Written by Angela Roberts

Jan 3, 2019

Whether it was a faulty GPS or a few queasy reindeer, Santa Claus didn’t make it to Wall Street last year. The financial markets experienced the worst December since the Great Depression. The Dow Jones closed down more than 9%, while the S&P 500 fell almost 10%. Back in December 1931, the Dow sank a record 17%, and the S&P 500 tumbled 14.5%.

What followed that “December to Remember” would change the course of economic history.

In March 1932, just three months after the market rout, the U.S. economy bottomed out and contracted 27% from its peak in April 1929. By July 1932, the Dow had hit its lowest level of the 20th century—plunging 90% from its September 1929 highs. And by the end of 1932, unemployment had soared to more than 23%, leaving 15 million Americans without work.

The following year, more than 4,000 banks collapsed, and some $140 billion evaporated. It’s no wonder that during Franklin Delano Roosevelt’s first “fireside” chat as President, he lashed out at America’s big banks, stating, “Some of our bankers had shown themselves either incompetent or dishonest in their handling of the people’s funds. They had used the money entrusted to them in speculations and unwise loans.”

With half of the nation’s lenders and repositories failing, Roosevelt needed to take dramatic action.

On April 5, 1933, FDR issued Executive Order 6102 “forbidding the Hoarding of gold coin, gold bullion, and gold certificates within the continental United States.” The order required U.S. citizens to deliver any gold they owned to the Federal Reserve Bank in exchange for $20.67 per troy ounce. Gold was needed to shore up the Fed, but in the process, everyday Americans were mandated to turn in to the government one of the few reliable safe financial havens available. U.S. citizens who failed to comply were threatened with criminal penalties, including fines and imprisonment. On April 20, 1933, the United States subsequently abandoned the gold standard, and with the dollar no longer pegged to the physical metal, the government was free to inflate the money supply.

In many respects, we’ve never looked back. The national debt was almost $20 billion, or 20% of the GDP, when FDR took office in 1933. By 1936, it had soared to more than $33 billion and 40% of the GDP. Today it sits at almost $22 trillion and more than 105% of the GDP.

During the recent market drubbing, Secretary Steven Mnuchin spoke with the CEOs of the six largest U.S. banks: Bank of America, Citibank, Goldman Sachs, JP Morgan Chase, Morgan Stanley, and Wells Fargo. Billed as the President’s “Plunge Protection Team,” they addressed bank liquidity, solvency, lending, and the health of business markets.

But no one addressed the growing threat to our retirement and 401(k) accounts. No teams have been assembled to assess our financial health or the safety, liquidity, and security of our nest eggs.

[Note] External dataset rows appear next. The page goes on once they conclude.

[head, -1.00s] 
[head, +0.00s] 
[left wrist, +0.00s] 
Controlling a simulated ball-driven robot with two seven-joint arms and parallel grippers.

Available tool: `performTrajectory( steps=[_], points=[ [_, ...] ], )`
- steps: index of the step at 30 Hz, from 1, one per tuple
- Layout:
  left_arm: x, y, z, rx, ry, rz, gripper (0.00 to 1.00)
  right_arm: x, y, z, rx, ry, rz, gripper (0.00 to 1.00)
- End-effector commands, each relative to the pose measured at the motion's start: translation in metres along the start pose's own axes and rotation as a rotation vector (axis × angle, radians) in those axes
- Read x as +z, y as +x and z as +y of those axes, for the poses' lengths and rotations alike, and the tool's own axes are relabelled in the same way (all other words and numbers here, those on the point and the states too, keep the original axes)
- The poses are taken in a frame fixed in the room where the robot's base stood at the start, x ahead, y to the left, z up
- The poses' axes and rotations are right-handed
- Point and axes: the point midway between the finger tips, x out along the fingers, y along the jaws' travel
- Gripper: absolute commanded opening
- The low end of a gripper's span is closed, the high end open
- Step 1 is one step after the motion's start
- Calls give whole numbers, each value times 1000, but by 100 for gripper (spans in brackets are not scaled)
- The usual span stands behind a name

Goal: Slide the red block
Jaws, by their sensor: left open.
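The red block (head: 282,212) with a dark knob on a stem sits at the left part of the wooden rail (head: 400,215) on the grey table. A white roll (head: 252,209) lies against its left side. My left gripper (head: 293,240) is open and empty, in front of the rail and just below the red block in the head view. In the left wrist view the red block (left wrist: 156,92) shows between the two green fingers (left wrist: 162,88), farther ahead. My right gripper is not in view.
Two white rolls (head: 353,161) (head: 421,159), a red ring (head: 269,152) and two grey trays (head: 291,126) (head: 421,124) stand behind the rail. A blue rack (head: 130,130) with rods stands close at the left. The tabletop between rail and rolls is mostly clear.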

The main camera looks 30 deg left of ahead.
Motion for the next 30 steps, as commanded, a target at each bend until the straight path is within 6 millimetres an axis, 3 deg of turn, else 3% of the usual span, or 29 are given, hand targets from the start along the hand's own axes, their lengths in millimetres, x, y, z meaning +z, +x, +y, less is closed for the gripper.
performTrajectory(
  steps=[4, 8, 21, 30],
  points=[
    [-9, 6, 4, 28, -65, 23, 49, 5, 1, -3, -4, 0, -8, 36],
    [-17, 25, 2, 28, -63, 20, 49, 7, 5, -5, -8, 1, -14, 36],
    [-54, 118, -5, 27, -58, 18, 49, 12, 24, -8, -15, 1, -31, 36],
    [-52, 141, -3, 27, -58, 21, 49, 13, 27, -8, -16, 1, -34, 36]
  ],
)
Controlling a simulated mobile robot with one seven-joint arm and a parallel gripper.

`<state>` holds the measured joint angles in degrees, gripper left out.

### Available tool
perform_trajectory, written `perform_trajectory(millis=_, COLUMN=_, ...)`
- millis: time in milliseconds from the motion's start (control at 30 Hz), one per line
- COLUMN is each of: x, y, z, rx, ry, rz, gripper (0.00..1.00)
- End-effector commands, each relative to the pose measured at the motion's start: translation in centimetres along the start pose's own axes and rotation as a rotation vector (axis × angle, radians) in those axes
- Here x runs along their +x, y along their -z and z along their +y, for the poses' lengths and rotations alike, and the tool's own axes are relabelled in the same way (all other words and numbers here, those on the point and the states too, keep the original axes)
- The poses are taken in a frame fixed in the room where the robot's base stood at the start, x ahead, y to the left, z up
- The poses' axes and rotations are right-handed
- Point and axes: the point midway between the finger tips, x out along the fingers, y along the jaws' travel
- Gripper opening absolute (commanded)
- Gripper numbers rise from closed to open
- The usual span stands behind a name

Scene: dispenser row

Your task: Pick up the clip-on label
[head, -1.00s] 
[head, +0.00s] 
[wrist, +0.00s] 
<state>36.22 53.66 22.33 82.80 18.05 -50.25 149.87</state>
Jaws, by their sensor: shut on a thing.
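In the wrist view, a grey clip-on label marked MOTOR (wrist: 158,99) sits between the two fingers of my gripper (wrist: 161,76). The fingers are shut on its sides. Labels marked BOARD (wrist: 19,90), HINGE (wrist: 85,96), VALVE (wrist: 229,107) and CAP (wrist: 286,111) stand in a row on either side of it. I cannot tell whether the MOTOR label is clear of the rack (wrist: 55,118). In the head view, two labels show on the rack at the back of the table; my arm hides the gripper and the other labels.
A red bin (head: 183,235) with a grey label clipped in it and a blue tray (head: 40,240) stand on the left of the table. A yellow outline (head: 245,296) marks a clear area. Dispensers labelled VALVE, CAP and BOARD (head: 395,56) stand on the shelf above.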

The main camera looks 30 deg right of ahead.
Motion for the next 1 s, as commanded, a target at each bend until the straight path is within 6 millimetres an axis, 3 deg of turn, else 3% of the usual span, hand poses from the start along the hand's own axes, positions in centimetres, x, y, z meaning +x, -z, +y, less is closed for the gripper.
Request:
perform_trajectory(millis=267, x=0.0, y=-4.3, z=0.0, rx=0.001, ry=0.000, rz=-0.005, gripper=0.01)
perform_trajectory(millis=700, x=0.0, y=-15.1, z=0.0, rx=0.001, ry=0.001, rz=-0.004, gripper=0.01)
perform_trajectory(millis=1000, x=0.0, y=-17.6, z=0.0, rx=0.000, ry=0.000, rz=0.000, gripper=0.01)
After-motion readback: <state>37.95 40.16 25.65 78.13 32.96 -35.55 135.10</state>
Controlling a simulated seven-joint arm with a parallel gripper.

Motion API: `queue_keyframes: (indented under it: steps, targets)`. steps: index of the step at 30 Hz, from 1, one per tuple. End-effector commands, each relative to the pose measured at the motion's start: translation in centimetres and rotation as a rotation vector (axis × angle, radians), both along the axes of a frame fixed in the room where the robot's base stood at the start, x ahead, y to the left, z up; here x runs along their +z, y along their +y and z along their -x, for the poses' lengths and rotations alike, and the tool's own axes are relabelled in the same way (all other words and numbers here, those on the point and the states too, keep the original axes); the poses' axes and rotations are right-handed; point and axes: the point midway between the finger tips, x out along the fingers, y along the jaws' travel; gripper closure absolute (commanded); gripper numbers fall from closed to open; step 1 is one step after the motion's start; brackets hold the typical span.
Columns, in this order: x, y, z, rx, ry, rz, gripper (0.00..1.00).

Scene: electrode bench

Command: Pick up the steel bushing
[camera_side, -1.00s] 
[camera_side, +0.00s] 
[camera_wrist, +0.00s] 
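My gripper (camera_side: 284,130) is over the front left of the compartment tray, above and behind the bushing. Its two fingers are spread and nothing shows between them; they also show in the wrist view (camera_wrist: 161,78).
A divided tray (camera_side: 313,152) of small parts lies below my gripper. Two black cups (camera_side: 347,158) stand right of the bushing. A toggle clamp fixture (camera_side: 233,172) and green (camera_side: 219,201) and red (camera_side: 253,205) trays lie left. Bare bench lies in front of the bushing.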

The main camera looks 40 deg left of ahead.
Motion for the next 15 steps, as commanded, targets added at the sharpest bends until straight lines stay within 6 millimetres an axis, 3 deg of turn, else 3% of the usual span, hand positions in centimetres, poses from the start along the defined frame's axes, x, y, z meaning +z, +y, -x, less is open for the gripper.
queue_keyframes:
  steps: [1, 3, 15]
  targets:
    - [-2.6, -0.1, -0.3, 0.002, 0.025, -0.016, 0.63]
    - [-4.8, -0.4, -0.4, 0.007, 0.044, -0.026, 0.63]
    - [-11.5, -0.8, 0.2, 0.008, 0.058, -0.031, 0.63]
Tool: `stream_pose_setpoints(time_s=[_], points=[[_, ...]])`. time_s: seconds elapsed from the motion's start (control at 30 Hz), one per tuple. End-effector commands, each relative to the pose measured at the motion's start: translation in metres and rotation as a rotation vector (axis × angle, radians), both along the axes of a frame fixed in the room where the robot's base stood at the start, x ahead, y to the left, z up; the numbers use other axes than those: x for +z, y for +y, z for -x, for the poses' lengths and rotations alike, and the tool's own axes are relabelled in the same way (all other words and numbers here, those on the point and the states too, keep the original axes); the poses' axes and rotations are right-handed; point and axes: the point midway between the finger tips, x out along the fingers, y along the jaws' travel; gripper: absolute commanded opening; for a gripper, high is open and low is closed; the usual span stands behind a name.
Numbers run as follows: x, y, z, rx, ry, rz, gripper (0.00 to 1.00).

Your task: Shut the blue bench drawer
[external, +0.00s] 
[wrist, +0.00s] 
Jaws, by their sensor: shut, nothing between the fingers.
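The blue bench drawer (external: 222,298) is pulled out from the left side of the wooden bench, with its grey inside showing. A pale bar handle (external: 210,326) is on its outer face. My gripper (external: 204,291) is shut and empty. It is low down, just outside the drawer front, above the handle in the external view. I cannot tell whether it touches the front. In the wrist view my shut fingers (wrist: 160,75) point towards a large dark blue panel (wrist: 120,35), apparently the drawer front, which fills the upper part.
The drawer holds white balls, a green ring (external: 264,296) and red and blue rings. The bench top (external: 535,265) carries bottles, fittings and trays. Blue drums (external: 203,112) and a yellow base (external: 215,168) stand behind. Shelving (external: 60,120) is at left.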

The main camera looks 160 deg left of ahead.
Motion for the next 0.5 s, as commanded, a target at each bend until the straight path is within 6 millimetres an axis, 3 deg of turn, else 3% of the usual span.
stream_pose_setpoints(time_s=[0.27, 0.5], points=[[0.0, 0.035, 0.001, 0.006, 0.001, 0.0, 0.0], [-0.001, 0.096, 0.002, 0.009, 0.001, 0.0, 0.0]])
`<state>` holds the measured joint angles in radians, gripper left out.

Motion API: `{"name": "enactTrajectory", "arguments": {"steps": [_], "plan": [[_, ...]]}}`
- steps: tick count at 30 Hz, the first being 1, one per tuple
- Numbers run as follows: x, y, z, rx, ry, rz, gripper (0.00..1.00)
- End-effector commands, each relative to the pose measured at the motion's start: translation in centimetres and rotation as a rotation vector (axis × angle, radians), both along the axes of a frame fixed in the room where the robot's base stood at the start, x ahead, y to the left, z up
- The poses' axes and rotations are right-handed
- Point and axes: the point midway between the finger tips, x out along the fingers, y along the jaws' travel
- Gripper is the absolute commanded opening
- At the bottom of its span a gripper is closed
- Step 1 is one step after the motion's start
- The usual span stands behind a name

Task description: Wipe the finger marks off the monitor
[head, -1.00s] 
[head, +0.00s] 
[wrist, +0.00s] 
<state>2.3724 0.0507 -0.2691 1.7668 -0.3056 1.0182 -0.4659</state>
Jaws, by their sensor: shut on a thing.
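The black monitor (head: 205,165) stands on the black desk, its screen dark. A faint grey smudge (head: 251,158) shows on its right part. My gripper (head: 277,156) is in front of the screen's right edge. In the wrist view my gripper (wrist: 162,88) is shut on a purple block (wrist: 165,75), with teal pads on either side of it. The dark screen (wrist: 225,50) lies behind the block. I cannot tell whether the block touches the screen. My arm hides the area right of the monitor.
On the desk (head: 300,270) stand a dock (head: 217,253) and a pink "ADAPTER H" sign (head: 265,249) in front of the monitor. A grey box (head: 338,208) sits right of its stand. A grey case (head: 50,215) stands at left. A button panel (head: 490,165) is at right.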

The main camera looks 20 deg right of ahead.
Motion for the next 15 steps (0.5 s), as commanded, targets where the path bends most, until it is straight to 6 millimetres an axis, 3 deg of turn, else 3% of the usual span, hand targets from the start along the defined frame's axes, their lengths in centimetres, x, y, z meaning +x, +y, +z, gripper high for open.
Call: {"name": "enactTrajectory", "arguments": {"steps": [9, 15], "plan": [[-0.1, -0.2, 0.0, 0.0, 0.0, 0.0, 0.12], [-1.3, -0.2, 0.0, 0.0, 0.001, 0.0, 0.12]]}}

We’re left with that same sinking feeling and sense of dread that individuals had in January 1932, but with one critical difference. Executive Order 6102 was repealed in 1974, and now we can protect and diversify our savings with all those “gold coins, gold bullion, and gold certificates” that Depression-era individuals were denied some 87 years ago.

While the markets were getting crushed last month, gold climbed almost 5%. So as big banks and big government hatch a “Plunge Protection” plan for 2019, so should you. Gold was a coveted safe haven back in the 1930s, and it remains one today.